• [Listed entries]:
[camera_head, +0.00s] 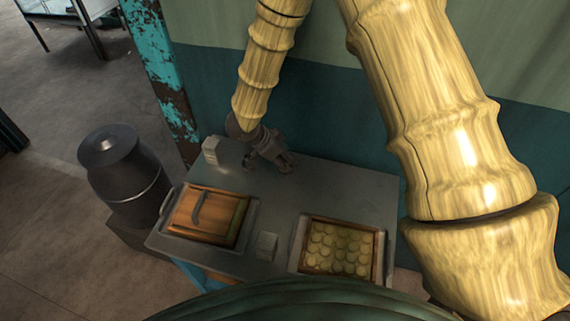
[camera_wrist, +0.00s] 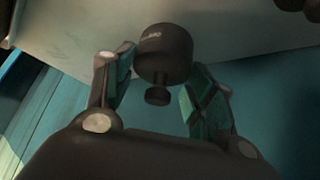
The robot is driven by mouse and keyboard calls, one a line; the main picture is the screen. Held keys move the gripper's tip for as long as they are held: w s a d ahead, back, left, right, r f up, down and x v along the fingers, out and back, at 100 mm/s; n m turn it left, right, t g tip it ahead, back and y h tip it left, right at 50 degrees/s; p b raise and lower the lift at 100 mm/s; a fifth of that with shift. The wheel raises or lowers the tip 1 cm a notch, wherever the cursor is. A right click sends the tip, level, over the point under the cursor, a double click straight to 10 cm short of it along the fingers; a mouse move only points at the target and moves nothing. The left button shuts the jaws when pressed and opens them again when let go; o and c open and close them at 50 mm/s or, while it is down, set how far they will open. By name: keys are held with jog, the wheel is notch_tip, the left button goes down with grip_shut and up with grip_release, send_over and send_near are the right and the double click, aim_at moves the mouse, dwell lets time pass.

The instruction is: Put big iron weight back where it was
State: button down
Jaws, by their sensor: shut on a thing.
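The big iron weight (camera_wrist: 164,50) is a dark cylinder with a narrow knob and small pale lettering. In the wrist view it sits between the two fingers of my gripper (camera_wrist: 160,62), which is shut on it. The knob points toward the palm. In the head view my gripper (camera_head: 284,162) is over the back part of the grey table (camera_head: 335,190), near the wall. The weight is hard to make out there, and I cannot tell whether it touches the tabletop.
A wooden-topped tray (camera_head: 208,214) is at the table's front left. A tray of round pale pieces (camera_head: 340,248) is at front right. A small grey block (camera_head: 266,245) stands between them. A pale block (camera_head: 210,150) is at back left. A dark metal canister (camera_head: 122,172) stands left.

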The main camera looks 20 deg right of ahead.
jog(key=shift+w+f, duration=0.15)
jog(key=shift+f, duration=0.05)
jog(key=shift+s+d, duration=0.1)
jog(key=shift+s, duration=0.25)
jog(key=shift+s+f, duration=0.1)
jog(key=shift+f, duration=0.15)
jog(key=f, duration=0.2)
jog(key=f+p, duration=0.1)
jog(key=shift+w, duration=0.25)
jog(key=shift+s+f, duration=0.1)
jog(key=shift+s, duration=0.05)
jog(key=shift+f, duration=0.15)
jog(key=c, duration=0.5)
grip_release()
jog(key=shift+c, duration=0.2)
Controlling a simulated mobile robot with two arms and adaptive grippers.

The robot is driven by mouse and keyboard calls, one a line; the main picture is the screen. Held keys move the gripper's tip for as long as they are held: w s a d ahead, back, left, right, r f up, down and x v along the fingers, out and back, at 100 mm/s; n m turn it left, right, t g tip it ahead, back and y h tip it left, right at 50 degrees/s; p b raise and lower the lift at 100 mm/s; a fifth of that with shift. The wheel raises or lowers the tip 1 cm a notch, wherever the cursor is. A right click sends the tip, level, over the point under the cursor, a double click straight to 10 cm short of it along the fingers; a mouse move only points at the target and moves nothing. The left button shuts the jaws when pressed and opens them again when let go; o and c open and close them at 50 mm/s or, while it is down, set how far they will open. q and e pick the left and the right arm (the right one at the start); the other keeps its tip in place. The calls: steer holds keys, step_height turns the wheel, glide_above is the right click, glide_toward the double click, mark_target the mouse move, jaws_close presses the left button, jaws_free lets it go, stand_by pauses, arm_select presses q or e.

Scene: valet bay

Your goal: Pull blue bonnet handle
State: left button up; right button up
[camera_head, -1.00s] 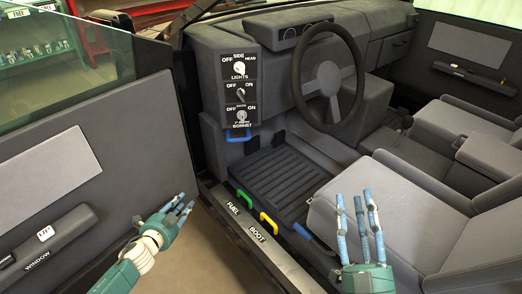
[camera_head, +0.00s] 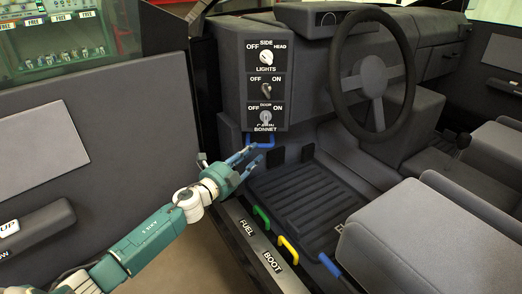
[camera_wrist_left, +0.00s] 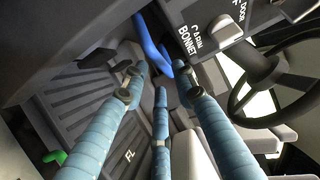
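The blue bonnet handle (camera_head: 260,141) hangs under the switch panel, just below the BONNET label. My left gripper (camera_head: 246,160) reaches in from the left, its fingers close below and left of the handle. In the left wrist view the blue handle (camera_wrist_left: 152,42) lies beyond the spread fingertips (camera_wrist_left: 158,88). The fingers are apart with nothing between them. I cannot tell whether a fingertip touches the handle. My right gripper is not in view.
The switch panel (camera_head: 265,85) stands above the handle and the steering wheel (camera_head: 375,80) to its right. Green (camera_head: 261,217), yellow (camera_head: 289,249) and blue (camera_head: 330,265) handles line the sill. The open door (camera_head: 100,150) is at the left.

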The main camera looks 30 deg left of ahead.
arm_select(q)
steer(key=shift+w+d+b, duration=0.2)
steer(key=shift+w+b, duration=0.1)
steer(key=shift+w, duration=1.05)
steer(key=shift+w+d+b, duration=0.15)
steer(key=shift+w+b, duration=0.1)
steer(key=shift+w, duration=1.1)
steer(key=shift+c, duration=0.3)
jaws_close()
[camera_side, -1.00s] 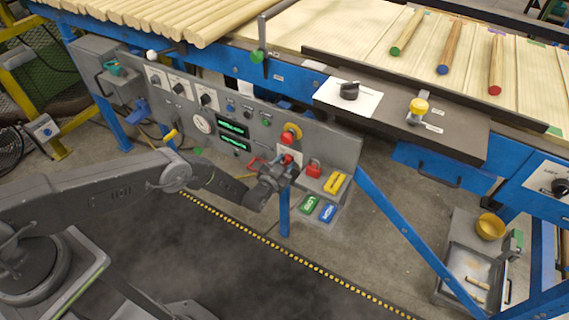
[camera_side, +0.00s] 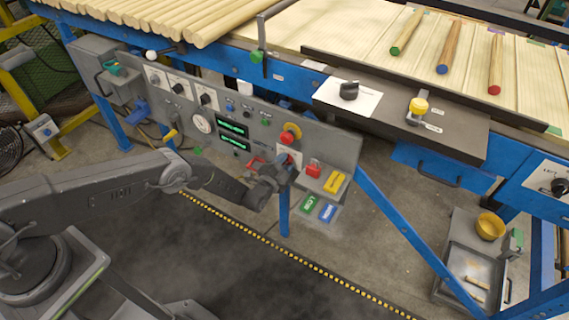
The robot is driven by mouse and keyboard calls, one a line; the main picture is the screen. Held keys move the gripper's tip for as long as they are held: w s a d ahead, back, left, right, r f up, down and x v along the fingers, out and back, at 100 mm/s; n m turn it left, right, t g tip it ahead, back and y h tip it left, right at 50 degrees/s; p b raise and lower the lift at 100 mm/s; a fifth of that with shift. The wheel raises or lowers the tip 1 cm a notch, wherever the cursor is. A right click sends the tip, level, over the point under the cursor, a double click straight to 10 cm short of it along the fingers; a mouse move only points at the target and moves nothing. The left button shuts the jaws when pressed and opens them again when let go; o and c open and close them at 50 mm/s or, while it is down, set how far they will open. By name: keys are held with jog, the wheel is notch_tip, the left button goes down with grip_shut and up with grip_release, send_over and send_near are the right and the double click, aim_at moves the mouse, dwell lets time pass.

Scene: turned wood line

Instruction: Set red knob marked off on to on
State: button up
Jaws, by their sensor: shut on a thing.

• [The exercise]: Every record gets retyped exactly; no picture goes into the copy.

• [Full response]:
[camera_head, +0.00s] 
[camera_wrist, +0.00s] 
The robot is driven by mouse and keyboard calls, one a line; the main picture is the screen. Held keys move the gripper's tip for as long as they are held: w s a d ahead, back, left, right, r f up, down and x v along the fingers, out and back, at 100 mm/s; n m turn it left, right, t g tip it ahead, back and y h tip it left, right at 50 degrees/s; p b raise and lower the lift at 100 mm/s; a fifth of that with shift. The wheel raises or lowers the tip 1 cm a notch, wherever the cursor is. A right click sends the tip, level, over the point under the cursor, a double click straight to 10 cm short of it along the fingers; a mouse move only points at the target and moves nothing. The left button shuts the jaws when pressed and opens them again when let go; o and c open and close them at 50 mm/s or, while it is down, set how far they will open. By name: keys are held with jog, the wheel is notch_tip, the left button goes down with grip_shut and up with grip_release, send_over and send_near are the right and the double click, aim_at moves the mouse, dwell lets time pass.

The instruction is: Put big iron weight back where it was
State: button down
Jaws, by their sensor: shut on a thing.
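The big iron weight (camera_wrist: 164,50) is a dark cylinder with a narrow knob and small pale lettering. In the wrist view it sits between the two fingers of my gripper (camera_wrist: 160,62), which is shut on it. The knob points toward the palm. In the head view my gripper (camera_head: 284,162) is over the back part of the grey table (camera_head: 335,190), near the wall. The weight is hard to make out there, and I cannot tell whether it touches the tabletop.
A wooden-topped tray (camera_head: 208,214) is at the table's front left. A tray of round pale pieces (camera_head: 340,248) is at front right. A small grey block (camera_head: 266,245) stands between them. A pale block (camera_head: 210,150) is at back left. A dark metal canister (camera_head: 122,172) stands left.

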The main camera looks 20 deg right of ahead.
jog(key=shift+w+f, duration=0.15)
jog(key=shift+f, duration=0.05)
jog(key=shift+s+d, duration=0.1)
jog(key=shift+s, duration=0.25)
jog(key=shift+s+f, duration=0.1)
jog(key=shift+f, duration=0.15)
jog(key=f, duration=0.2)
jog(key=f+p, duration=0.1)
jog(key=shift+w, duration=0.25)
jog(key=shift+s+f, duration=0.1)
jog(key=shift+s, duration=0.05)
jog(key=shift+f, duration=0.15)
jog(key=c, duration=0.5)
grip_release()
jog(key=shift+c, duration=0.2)
Controlling a simulated mobile robot with two arms and adaptive grippers.

The robot is driven by mouse and keyboard calls, one a line; the main picture is the screen. Held keys move the gripper's tip for as long as they are held: w s a d ahead, back, left, right, r f up, down and x v along the fingers, out and back, at 100 mm/s; n m turn it left, right, t g tip it ahead, back and y h tip it left, right at 50 degrees/s; p b raise and lower the lift at 100 mm/s; a fifth of that with shift. The wheel raises or lowers the tip 1 cm a notch, wherever the cursor is. A right click sends the tip, level, over the point under the cursor, a double click straight to 10 cm short of it along the fingers; a mouse move only points at the target and moves nothing. The left button shuts the jaws when pressed and opens them again when let go; o and c open and close them at 50 mm/s or, while it is down, set how far they will open. q and e pick the left and the right arm (the right one at the start); the other keeps its tip in place. The calls: steer holds keys, step_height turns the wheel, glide_above is the right click, glide_toward the double click, mark_target the mouse move, jaws_close presses the left button, jaws_free lets it go, stand_by pauses, arm_select presses q or e.

Scene: valet bay

Your goal: Pull blue bonnet handle
State: left button up; right button up
[camera_head, -1.00s] 
[camera_head, +0.00s] 
[camera_wrist_left, +0.00s] 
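The blue bonnet handle (camera_head: 260,141) hangs under the switch panel, just below the BONNET label. My left gripper (camera_head: 246,160) reaches in from the left, its fingers close below and left of the handle. In the left wrist view the blue handle (camera_wrist_left: 152,42) lies beyond the spread fingertips (camera_wrist_left: 158,88). The fingers are apart with nothing between them. I cannot tell whether a fingertip touches the handle. My right gripper is not in view.
The switch panel (camera_head: 265,85) stands above the handle and the steering wheel (camera_head: 375,80) to its right. Green (camera_head: 261,217), yellow (camera_head: 289,249) and blue (camera_head: 330,265) handles line the sill. The open door (camera_head: 100,150) is at the left.

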The main camera looks 30 deg left of ahead.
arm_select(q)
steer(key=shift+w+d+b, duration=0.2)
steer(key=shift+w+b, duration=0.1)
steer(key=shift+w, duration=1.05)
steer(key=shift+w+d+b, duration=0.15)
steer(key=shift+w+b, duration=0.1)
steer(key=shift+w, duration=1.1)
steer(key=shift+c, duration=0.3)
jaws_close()
[camera_side, -1.00s] 
[camera_side, +0.00s] 
The robot is driven by mouse and keyboard calls, one a line; the main picture is the screen. Held keys move the gripper's tip for as long as they are held: w s a d ahead, back, left, right, r f up, down and x v along the fingers, out and back, at 100 mm/s; n m turn it left, right, t g tip it ahead, back and y h tip it left, right at 50 degrees/s; p b raise and lower the lift at 100 mm/s; a fifth of that with shift. The wheel raises or lowers the tip 1 cm a notch, wherever the cursor is. A right click sends the tip, level, over the point under the cursor, a double click straight to 10 cm short of it along the fingers; a mouse move only points at the target and moves nothing. The left button shuts the jaws when pressed and opens them again when let go; o and c open and close them at 50 mm/s or, while it is down, set how far they will open. By name: keys are held with jog, the wheel is notch_tip, the left button goes down with grip_shut and up with grip_release, send_over and send_near are the right and the double click, aim_at moves the mouse, dwell lets time pass.

Scene: turned wood line

Instruction: Set red knob marked off on to on
State: button up
Jaws, by their sensor: shut on a thing.

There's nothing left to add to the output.